Eventually, Bisacre -- a power-of-positive-thinking acolyte -- wants a remarriage empire: conferences, seminars, books, blogs and message boards. The magazine is quarterly for now, but she envisions ramping that up as the national remarriage "community" catches on.
In the meantime, she still has her own family integration to tend to. Psychologists, Bisacre likes to point out, say it takes an average of seven years for families to blend. The Bisacres are on year five and she thinks they're doing swimmingly.
Household affairs are slightly less chaotic now that only three children live at home. But only slightly. On a recent evening, Bisacre strained pasta while talking to her ex-husband on the phone about their children's schedule for the week. Buster yapped mercilessly.

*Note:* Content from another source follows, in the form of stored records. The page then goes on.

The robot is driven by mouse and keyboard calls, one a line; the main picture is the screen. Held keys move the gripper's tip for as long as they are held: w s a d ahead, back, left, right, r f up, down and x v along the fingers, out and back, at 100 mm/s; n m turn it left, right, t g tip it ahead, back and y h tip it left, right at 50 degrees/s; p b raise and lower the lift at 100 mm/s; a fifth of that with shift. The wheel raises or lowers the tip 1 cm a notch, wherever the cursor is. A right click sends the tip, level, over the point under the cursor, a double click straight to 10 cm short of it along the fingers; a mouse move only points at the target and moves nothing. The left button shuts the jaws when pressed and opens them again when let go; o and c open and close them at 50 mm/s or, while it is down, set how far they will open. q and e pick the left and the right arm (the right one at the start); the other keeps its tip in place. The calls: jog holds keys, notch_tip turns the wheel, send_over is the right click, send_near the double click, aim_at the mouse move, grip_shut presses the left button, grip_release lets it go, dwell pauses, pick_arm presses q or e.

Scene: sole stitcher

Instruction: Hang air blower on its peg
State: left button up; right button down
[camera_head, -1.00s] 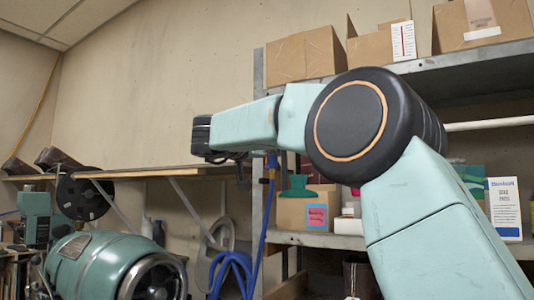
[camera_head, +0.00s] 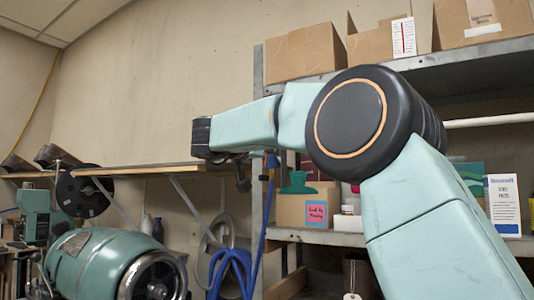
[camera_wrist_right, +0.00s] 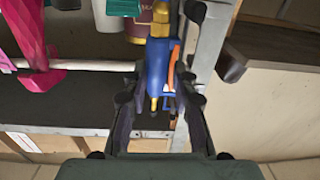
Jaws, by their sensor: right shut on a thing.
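The air blower (camera_wrist_right: 157,65) is blue with a yellow end and an orange strip. In the right wrist view it lies between the fingers of my right gripper (camera_wrist_right: 158,98), which is shut on it. In the head view the blower (camera_head: 271,162) shows as a small blue piece by the shelf upright, and my right gripper (camera_head: 243,168) is partly hidden under my wrist. A blue hose (camera_head: 232,262) hangs in loops below. I cannot make out the peg for certain in either view. My left gripper is not in view.
A metal shelving unit (camera_head: 461,68) with cardboard boxes (camera_head: 304,54) stands at the right. A wooden wall shelf (camera_head: 130,172) runs behind my wrist. A green machine (camera_head: 95,262) is at lower left. In the wrist view, pink and teal goods (camera_wrist_right: 34,45) are at upper left.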

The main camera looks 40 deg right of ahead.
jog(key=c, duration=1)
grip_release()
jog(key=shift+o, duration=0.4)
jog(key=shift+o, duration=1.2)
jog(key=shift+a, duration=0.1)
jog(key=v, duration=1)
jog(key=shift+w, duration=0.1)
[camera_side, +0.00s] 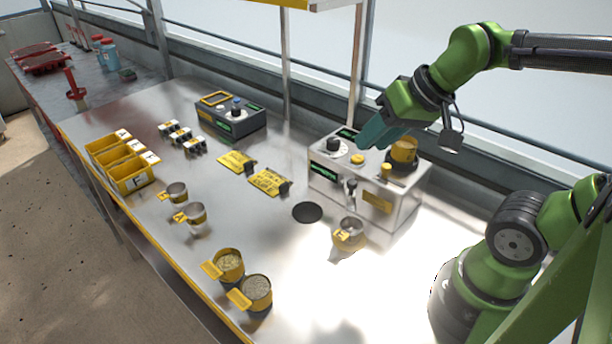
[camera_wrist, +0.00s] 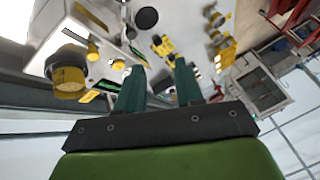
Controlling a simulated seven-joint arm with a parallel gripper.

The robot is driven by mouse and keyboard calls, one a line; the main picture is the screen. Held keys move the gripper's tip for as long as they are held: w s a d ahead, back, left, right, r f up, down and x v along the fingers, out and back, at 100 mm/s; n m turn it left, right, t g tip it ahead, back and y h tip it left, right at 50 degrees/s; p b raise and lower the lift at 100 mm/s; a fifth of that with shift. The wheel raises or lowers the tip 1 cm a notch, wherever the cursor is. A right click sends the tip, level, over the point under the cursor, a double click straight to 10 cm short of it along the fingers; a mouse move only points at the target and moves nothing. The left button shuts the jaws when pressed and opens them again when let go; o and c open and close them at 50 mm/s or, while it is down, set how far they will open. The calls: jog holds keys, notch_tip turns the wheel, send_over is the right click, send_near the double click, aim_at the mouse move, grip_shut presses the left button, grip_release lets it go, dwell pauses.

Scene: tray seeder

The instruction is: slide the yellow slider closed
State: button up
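A white control box (camera_side: 350,190) stands at the back right of the steel bench. A small yellow knob (camera_side: 386,170) on its top right may be the yellow slider; its track and setting are too small to tell. It also shows in the wrist view, where the yellow knob (camera_wrist: 93,50) is left of my fingers. A round yellow button (camera_side: 357,158) sits to its left. My gripper (camera_side: 372,138) hangs above the box's back part, tilted downward. In the wrist view the two teal fingers of my gripper (camera_wrist: 160,65) are apart with nothing between them.
A yellow cup (camera_side: 404,150) stands on the box's right end, close to my gripper. A black dial (camera_side: 333,144) is on the left end. A metal cup (camera_side: 349,235) stands in front. Yellow bins (camera_side: 130,180) and a dark box (camera_side: 232,122) stand farther left.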

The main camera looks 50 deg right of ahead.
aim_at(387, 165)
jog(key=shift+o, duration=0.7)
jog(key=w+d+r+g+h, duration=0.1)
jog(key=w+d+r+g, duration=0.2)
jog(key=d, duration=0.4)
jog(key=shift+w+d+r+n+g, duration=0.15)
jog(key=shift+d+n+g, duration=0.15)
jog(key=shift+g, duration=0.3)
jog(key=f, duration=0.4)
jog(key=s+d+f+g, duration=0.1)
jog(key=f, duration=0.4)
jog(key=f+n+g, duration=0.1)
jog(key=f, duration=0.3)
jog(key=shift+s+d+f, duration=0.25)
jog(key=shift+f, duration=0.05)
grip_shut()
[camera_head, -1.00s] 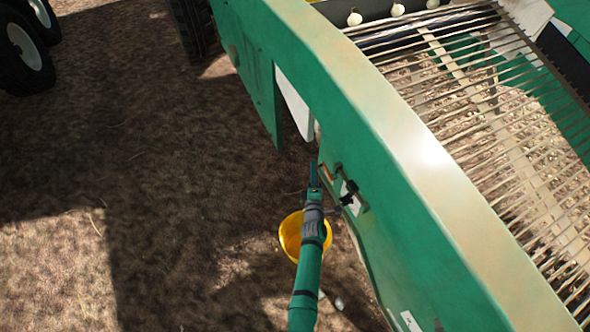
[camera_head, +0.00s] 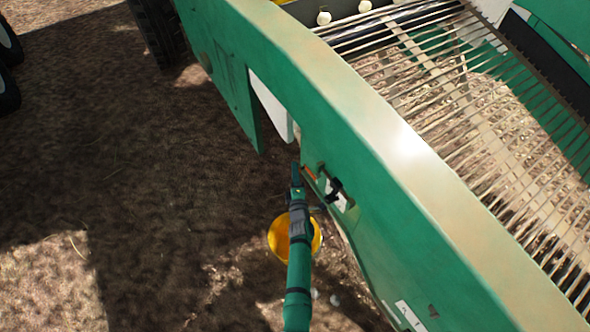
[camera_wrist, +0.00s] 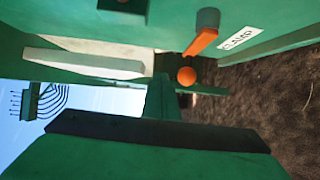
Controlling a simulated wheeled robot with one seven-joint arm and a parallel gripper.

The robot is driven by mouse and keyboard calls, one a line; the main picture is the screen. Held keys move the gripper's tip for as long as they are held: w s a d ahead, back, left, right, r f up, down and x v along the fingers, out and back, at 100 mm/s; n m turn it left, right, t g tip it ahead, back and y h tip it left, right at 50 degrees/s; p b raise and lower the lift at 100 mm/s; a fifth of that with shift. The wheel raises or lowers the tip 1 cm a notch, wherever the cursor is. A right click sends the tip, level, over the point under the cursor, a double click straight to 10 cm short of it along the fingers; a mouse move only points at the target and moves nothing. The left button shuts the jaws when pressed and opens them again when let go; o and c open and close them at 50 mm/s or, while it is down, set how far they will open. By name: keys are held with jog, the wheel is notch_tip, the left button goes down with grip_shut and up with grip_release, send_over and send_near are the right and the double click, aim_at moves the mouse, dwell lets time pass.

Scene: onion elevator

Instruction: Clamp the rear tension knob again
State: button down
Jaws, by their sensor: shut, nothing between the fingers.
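My gripper (camera_head: 297,174) is shut and empty beside the green elevator side wall (camera_head: 346,140), just left of an orange lever (camera_head: 310,174). A black knob or handle (camera_head: 333,190) stands out from the wall by a white label, right of my gripper and apart from it. In the wrist view, the orange lever (camera_wrist: 201,41) hangs from a grey-green pivot beside a label reading CLAMP (camera_wrist: 238,38). An orange ball (camera_wrist: 187,76) shows just past my shut fingers (camera_wrist: 160,97); contact cannot be told. Which part is the rear tension knob is not clear.
A yellow bucket (camera_head: 311,234) stands on the ground below my arm. The rod conveyor (camera_head: 470,120) lies beyond the wall, with white onions (camera_head: 323,18) at its top. Dark wheels stand at upper left. Bare soil on the left is open.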

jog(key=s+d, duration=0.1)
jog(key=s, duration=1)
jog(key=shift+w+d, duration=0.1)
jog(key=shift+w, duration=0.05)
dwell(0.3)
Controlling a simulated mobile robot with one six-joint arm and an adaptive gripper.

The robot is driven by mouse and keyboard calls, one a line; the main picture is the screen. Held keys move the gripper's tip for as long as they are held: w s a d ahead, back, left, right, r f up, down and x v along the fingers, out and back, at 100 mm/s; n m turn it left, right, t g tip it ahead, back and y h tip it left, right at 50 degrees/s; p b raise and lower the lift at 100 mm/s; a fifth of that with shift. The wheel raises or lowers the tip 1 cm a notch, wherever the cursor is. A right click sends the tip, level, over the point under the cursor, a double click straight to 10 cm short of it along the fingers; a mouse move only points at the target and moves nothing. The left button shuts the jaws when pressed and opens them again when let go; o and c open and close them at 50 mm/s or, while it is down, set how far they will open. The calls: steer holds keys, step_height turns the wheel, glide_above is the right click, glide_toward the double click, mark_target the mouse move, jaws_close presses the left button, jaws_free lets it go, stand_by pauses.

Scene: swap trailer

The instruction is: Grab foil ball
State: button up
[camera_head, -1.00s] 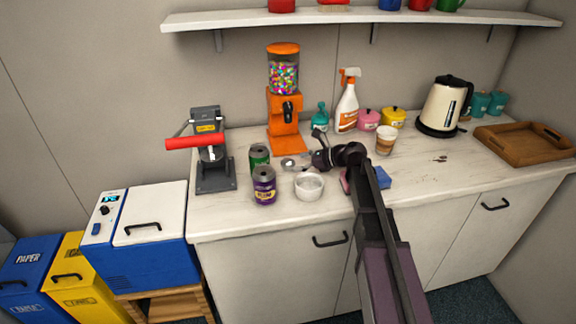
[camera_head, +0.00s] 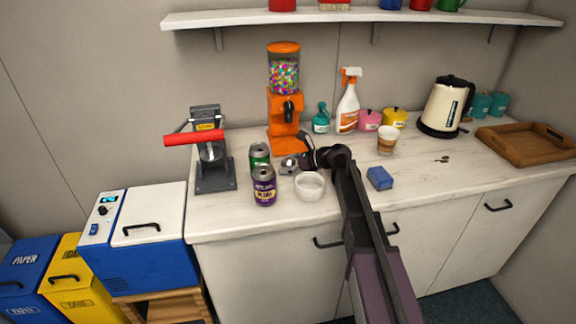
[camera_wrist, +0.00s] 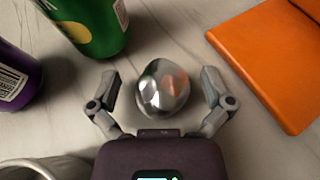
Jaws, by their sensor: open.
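The foil ball (camera_wrist: 162,88) is shiny, silver and crumpled. In the wrist view it lies on the pale countertop between the two fingers of my gripper (camera_wrist: 161,92). My gripper is open, with a finger on each side of the ball and a gap showing at both sides. In the head view the foil ball (camera_head: 289,164) is a small silver shape beside the green can, and my gripper (camera_head: 297,157) partly hides it.
A green can (camera_head: 259,157) and a purple can (camera_head: 264,187) stand left of my gripper. A white bowl (camera_head: 309,187) is just in front. The orange dispenser base (camera_wrist: 275,62) is close on the right in the wrist view.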

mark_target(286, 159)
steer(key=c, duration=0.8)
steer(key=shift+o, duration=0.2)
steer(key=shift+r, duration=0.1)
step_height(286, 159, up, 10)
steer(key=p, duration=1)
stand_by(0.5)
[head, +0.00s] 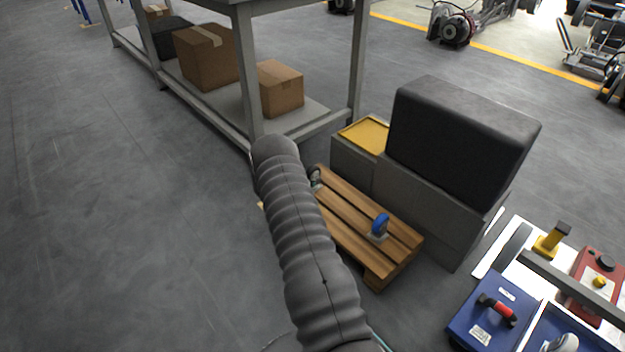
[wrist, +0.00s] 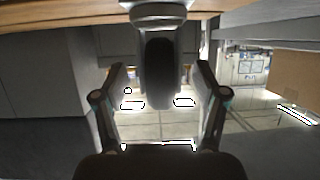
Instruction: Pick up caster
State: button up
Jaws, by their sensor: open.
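A caster with a dark wheel and grey mount (wrist: 160,14) fills the upper middle of the wrist view, which appears upside down. My gripper (wrist: 160,72) is open, with one finger on each side of the wheel and visible gaps between. In the head view this dark caster (head: 315,177) stands on the wooden pallet (head: 345,238), partly hidden behind my arm. A second caster (head: 380,224), with a blue wheel, stands on the pallet nearer the front. My gripper is hidden behind my arm in the head view.
Grey boxes (head: 440,215) with a large black block (head: 460,130) on top and a yellow tray (head: 364,136) stand right behind the pallet. A shelf rack (head: 249,70) with cardboard boxes is behind. A cart with blue cases (head: 490,312) is at lower right. The left floor is clear.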

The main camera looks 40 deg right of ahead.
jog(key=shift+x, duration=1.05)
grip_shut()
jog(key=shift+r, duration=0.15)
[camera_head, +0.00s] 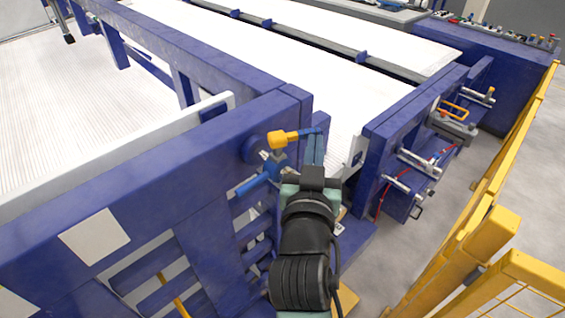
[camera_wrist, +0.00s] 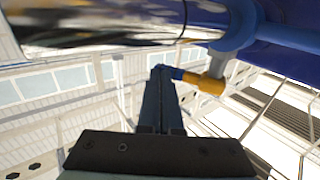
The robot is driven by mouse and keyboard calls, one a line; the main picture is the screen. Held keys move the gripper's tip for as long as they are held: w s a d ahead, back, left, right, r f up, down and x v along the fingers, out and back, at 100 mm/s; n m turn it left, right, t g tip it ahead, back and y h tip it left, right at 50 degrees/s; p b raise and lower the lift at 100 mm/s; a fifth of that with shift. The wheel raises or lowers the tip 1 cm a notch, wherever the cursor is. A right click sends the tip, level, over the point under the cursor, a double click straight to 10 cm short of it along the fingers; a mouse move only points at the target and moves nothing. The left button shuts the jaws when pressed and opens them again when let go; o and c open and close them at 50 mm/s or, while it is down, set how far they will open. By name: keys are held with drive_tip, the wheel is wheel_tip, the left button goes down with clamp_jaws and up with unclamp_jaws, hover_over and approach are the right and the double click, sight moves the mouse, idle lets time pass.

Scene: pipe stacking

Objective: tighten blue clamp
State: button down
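The blue clamp (camera_head: 262,178) is mounted on the right end of the blue frame. I see nothing held between the fingers, and cannot tell firm contact from near contact. A shiny pipe (camera_wrist: 100,20) crosses the top of the wrist view.
The blue frame (camera_head: 150,165) stands close on the left of my arm. A second blue frame part with several clamps (camera_head: 418,165) is to the right. A yellow barrier (camera_head: 490,225) runs along the right side. Grey floor (camera_head: 415,245) lies free between them.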

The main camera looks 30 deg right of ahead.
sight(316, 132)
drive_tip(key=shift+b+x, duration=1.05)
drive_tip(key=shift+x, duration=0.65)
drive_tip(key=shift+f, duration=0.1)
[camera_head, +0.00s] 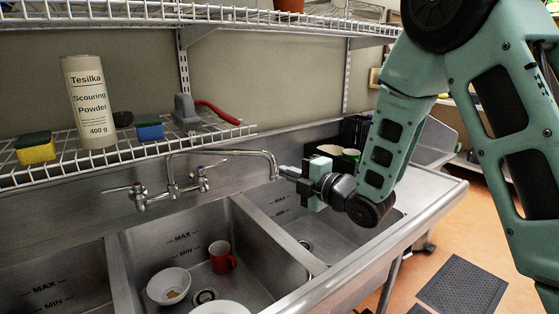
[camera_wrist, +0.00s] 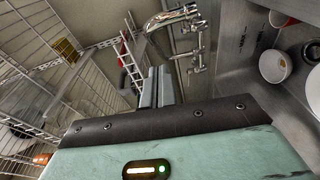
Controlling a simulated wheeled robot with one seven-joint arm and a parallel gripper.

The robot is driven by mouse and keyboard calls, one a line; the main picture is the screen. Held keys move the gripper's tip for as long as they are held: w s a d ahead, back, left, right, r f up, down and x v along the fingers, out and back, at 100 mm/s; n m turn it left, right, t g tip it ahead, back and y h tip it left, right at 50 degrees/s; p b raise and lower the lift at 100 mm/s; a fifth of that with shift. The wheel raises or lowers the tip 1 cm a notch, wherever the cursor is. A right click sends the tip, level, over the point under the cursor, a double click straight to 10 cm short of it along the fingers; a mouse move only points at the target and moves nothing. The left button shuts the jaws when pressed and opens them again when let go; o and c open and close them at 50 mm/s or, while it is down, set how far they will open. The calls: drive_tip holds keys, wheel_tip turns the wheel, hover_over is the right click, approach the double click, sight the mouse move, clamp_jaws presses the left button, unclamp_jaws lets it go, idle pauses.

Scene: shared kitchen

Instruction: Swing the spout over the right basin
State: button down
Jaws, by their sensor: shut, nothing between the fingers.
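The chrome spout (camera_head: 225,153) runs to the right from the wall faucet, and its tip bends down at the right end. In the head view the tip appears near the divider and the back of the right basin (camera_head: 340,229); its exact place above them is hard to tell. My gripper (camera_head: 283,171) is shut and empty, just right of the spout tip. I cannot tell whether they touch. In the wrist view the shut fingers (camera_wrist: 158,75) point toward the faucet, with the spout (camera_wrist: 172,16) beyond them.
The middle basin holds a red mug (camera_head: 222,257), a white bowl (camera_head: 168,286) and part of a plate (camera_head: 220,307). Faucet handles (camera_head: 139,191) stand at the wall. A wire shelf (camera_head: 70,167) with scouring powder (camera_head: 88,105) and sponges hangs at the left. Cups stand behind my wrist.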

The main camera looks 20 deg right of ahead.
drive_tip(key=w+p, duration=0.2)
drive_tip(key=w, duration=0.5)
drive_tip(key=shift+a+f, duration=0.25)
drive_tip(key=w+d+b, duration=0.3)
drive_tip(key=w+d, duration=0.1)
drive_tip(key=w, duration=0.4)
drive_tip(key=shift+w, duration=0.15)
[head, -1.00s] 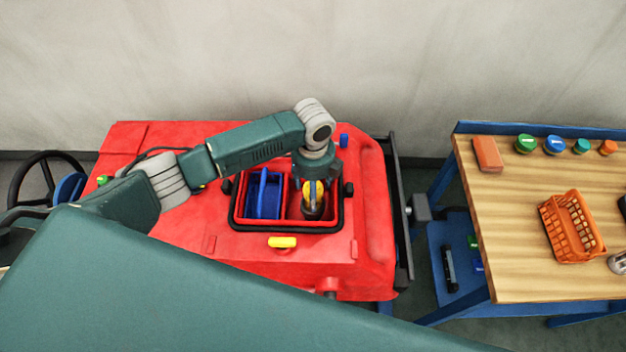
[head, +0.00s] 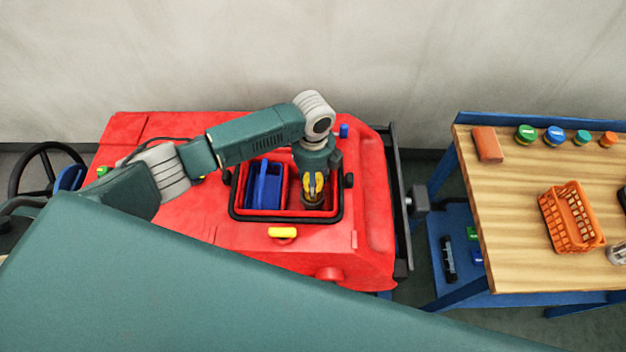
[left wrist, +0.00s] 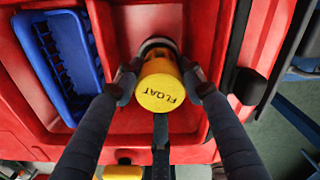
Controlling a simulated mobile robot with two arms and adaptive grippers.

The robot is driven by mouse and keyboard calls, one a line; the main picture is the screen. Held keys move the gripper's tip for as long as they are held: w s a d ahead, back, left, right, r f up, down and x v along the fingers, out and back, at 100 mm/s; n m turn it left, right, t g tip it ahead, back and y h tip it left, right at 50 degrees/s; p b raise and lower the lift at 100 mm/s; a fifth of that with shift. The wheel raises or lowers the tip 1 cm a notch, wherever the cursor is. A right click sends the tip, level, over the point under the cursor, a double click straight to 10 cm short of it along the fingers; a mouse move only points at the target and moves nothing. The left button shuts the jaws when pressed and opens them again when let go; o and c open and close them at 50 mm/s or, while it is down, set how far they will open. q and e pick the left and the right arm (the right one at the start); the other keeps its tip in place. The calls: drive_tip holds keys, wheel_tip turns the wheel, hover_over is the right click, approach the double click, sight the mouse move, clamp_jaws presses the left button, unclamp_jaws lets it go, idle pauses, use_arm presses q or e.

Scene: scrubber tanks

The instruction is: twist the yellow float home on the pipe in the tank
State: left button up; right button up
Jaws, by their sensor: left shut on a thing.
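In the head view my left gripper (head: 314,188) points down into the right part of the red tank opening (head: 262,216). A grey and dark ring-shaped part (left wrist: 158,44) shows just behind the float; I take it for the pipe end. How far the float sits on it cannot be told. My right gripper is not in view.
A blue basket (head: 263,188) fills the left part of the opening. A yellow handle (head: 282,232) is on the tank's front. A wooden bench (head: 510,220) at the right holds an orange basket (head: 570,217), an orange-brown block (head: 487,144) and several round lids.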

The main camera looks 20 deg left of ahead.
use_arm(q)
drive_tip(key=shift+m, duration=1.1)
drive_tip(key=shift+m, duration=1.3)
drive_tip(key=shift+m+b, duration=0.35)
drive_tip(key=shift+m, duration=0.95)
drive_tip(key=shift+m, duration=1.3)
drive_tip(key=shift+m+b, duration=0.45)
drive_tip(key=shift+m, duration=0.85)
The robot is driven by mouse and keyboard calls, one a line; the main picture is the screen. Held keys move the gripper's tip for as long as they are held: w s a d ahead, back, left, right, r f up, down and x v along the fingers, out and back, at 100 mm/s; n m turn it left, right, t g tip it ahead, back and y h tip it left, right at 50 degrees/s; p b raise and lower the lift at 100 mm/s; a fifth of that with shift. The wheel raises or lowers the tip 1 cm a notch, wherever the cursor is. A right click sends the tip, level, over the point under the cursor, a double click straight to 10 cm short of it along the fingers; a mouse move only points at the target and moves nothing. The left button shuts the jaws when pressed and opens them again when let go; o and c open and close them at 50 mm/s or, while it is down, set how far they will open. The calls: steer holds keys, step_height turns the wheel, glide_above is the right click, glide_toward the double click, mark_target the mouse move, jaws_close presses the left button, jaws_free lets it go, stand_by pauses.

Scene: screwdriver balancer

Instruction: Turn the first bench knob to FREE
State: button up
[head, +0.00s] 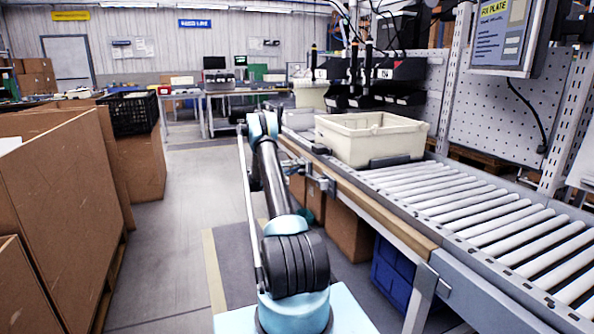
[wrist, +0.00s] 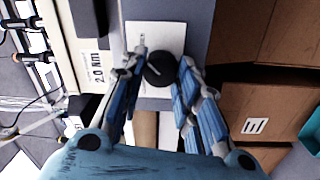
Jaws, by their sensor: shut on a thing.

The dogs, the Bisacres sometimes joke, learned to accept each other more quickly than anyone else. It took them a few weeks to work out their differences but the tiny guy fashioned himself into the boss and Hunter plodded along agreeably; they've been pals ever since. She said Buster frequently crawls on top of Hunter and sleeps perched on his mountainous back.
"I think the lesson is with time," Bisacre said. "It just takes time."